Written instruction
Faithfully return all lines, omitting every embedded picture.

Information shown
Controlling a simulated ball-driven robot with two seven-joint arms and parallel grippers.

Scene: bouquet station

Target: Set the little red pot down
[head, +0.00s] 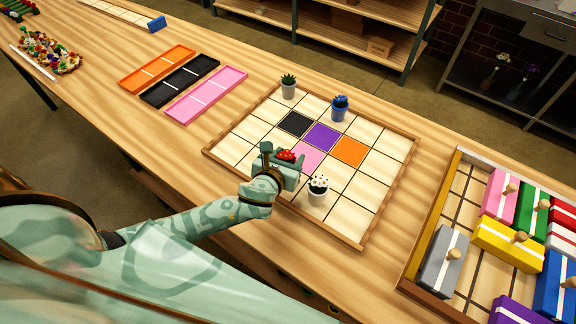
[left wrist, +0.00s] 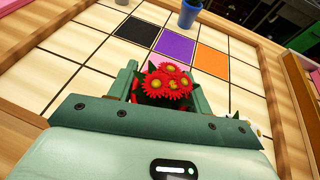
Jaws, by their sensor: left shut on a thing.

Response to this exercise
Controlling a simulated ball-driven robot with two seven-joint arms and parallel grippers.

Scene: bouquet station

Target: Set the little red pot down
[head, +0.00s] 
[left wrist, +0.00s] 
Jaws, by their sensor: left shut on a thing.

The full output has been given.